How Seawater Moves: Ekman Transport

An explorer from Norway named Fridtjof Nansen froze his ship into the Arctic sea ice in 1893. He did this on purpose. He thought that trapped in sea ice, which moves with ocean currents, he would get to the North Pole eventually. For three years, Nansen and his ship drifted through the Arctic. He didn’t make it to the Pole. But he did have lots of time to make observations of the environment. One of his observations was that the ice was not moving in the same direction as the wind. It was moving consistently to the right of the wind direction. This phenomenon would later become known as Ekman transport.

As wind blows across the ocean, it moves water because of friction at the ocean surface. Because the Earth rotates, surface water moves to the right of the wind direction in the Northern Hemisphere and to the left of the wind direction in the Southern Hemisphere due to the Coriolis effect.

The speed and direction of the moving water changes with depth. Ocean water at the surface moves at an angle to the wind, and the water under the surface water turns a bit more, and the water below that turns even more. This makes a spiral of moving water 100 to 150 meters (330 to 500 ft) deep called an Ekman spiral. The average direction of all this turning water is about a right angle from the wind direction. This average is Ekman transport.
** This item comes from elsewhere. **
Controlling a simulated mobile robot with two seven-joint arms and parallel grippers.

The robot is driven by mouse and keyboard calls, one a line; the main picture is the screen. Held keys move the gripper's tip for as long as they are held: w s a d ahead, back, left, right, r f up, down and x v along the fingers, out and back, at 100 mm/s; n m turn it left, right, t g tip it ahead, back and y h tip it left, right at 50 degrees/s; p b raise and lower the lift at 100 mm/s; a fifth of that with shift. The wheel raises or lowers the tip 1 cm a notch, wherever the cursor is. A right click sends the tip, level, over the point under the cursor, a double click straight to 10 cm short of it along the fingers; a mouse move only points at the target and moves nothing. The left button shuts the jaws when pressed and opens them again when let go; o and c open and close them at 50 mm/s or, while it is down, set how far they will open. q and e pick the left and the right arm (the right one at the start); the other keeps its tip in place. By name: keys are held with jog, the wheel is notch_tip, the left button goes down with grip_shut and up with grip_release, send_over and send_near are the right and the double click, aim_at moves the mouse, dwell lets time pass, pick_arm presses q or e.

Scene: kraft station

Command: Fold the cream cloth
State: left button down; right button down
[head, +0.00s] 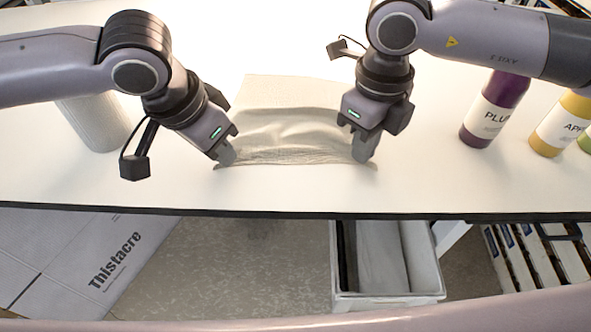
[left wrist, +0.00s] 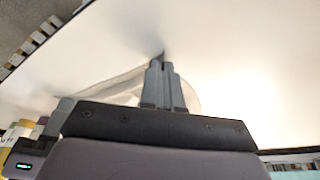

The Ekman spiral and Ekman transport are named for Swedish scientist V. Walfrid Ekman who first described the spiral in 1905. To help him make a mathematical model of these movements, Ekman used the observations that Fridtjof Nansen made while frozen into the Arctic sea ice.

Diagram of an Ekman spiral and Ekman transport.

An Ekman spiral (A) is a rotating column of water that forms when water moves at an angle to the wind direction due to the Coriolis Effect. The net effect of the rotating water (B) is movement at a right angle to the wind direction. The example shown above is for the Northern Hemisphere. The water turns to the left instead of the right in the Southern Hemisphere.